Before we finish this chapter, I'll show you a simple problem that I used to submit to candidates for a Python developer role in a company I used to work for.
The problem is the following: given the sequence 0 1 1 2 3 5 8 13 21 ..., write a function that would return the terms of this sequence up to some limit, N.
If you haven't recognized it, that is the Fibonacci sequence, which is defined as F(0) = 0, F(1) = 1 and, for any n > 1, F(n) = F(n-1) + F(n-2). This sequence is excellent to test knowledge about recursion, memoization techniques, and other technical details, but in this case, it was a good opportunity to check whether the candidate knew about generators.
Let's start from a rudimentary version of a function, and then improve on it:
# fibonacci.first.py
def fibonacci(N):
"""Return all fibonacci numbers up to N. """
result = [0]
next_n = 1
while next_n <= N:
result.append(next_n)
next_n = sum(result[-2:])
return result
print(fibonacci(0)) # [0]
print(fibonacci(1)) # [0, 1, 1]
print(fibonacci(50)) # [0, 1, 1, 2, 3, 5, 8, 13, 21, 34]
From the top: we set up the result list to a starting value of [0]. Then we start the iteration from the next element (next_n), which is 1. While the next element is not greater than N, we keep appending it to the list and calculating the next. We calculate the next element by taking a slice of the last two elements in the result list and passing it to the sum function. Add some print statements here and there if this is not clear to you, but by now I would expect it not to be an issue.
When the condition of the while loop evaluates to False, we exit the loop and return result. You can see the result of those print statements in the comments next to each of them.
At this point, I would ask the candidate the following question: What if I just wanted to iterate over those numbers? A good candidate would then change the code to what you'll find here (an excellent candidate would have started with it!):
# fibonacci.second.py
def fibonacci(N):
"""Return all fibonacci numbers up to N. """
yield 0
if N == 0:
return
a = 0
b = 1
while b <= N:
yield b
a, b = b, a + b
print(list(fibonacci(0))) # [0]
print(list(fibonacci(1))) # [0, 1, 1]
print(list(fibonacci(50))) # [0, 1, 1, 2, 3, 5, 8, 13, 21, 34]
This is actually one of the solutions I was given.
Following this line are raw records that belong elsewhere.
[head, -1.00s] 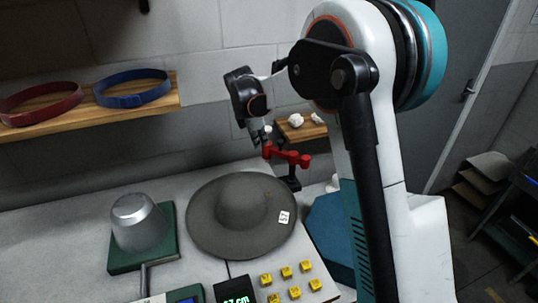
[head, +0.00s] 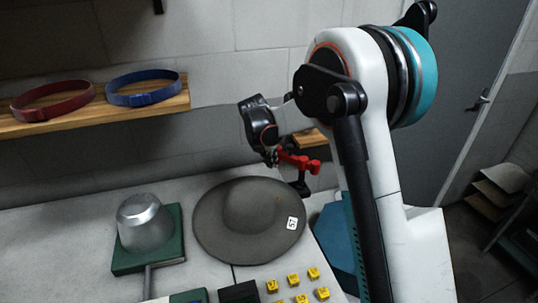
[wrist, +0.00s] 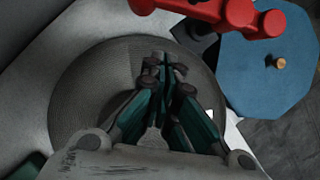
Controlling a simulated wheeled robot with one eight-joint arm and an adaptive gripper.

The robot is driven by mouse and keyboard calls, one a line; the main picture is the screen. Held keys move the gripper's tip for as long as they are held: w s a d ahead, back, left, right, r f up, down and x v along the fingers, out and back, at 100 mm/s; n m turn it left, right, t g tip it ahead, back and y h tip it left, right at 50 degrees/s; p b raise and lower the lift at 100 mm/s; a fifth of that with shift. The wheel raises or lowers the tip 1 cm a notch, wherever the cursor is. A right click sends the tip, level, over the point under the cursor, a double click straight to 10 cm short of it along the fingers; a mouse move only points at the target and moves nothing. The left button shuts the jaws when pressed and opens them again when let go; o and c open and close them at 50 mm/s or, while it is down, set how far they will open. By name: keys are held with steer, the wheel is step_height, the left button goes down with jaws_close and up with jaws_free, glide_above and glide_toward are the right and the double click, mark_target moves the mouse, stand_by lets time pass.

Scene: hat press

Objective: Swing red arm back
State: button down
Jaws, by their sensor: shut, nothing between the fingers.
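The red arm (head: 299,161) stands on a dark post behind the grey hat, in the head view. In the wrist view the red arm (wrist: 235,14) crosses the top edge, partly cut off. My gripper (head: 272,158) is at the left end of the red arm in the head view, partly overlapping it; I cannot tell whether they touch. In the wrist view my gripper (wrist: 163,62) is shut with nothing in it, over the hat, and the red arm lies beyond the fingertips. The grey hat (head: 225,235) lies brim down on the table with a white tag.
A blue octagonal piece with a knob (wrist: 245,85) lies right of the hat. A metal form on a green base (head: 145,222) stands left, with yellow buttons (head: 293,280) in front. A shelf (head: 45,122) holds red and blue bands. My own arm blocks the right side.

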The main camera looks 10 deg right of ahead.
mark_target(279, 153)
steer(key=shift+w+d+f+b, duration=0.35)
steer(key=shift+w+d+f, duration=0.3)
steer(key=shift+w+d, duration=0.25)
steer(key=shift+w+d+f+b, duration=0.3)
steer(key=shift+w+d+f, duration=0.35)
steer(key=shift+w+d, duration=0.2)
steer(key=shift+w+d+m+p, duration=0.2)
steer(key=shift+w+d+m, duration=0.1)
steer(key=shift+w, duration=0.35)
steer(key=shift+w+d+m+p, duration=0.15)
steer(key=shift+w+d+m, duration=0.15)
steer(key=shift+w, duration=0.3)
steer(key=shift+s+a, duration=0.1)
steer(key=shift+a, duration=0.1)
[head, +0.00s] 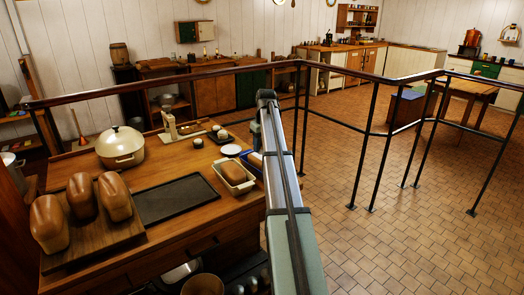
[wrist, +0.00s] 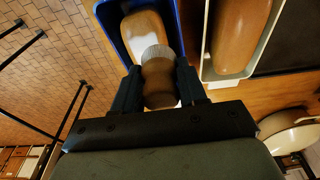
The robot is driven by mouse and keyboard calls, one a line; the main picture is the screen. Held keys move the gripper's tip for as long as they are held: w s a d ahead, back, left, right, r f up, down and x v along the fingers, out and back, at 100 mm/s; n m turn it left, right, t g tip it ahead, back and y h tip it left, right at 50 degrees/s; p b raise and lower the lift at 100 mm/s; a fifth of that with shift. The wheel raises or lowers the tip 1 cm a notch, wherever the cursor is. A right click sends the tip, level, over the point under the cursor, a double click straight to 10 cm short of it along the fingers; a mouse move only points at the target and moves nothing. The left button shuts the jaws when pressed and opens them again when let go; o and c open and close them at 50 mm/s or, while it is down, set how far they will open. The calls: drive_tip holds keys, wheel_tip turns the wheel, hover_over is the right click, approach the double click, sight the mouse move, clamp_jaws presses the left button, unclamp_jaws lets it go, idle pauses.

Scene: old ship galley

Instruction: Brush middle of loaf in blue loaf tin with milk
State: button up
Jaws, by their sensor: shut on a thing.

I don't know why I kept it, but I'm glad I did so I can show it to you. Now, the fibonacci function is a generator function. First we yield 0, then if N is 0, we return (this will cause a StopIteration exception to be raised). If that's not the case, we start iterating, yielding b at every loop cycle, and then updating a and b. All we need in order to be able to produce the next element of the sequence is the past two: a and b, respectively.
This code is much better, has a lighter memory footprint and all we have to do to get a list of Fibonacci numbers is to wrap the call with list(), as usual. But what about elegance? I can't leave it like that, can I? Let's try the following:
# fibonacci.elegant.py
def fibonacci(N):
"""Return all fibonacci numbers up to N. """
a, b = 0, 1
while a <= N:
yield a
a, b = b, a + b
Much better. The whole body of the function is four lines, five if you count the docstring. Notice how, in this case, using tuple assignment (a, b = 0, 1 and a, b = b, a + b) helps in making the code shorter, and more readable.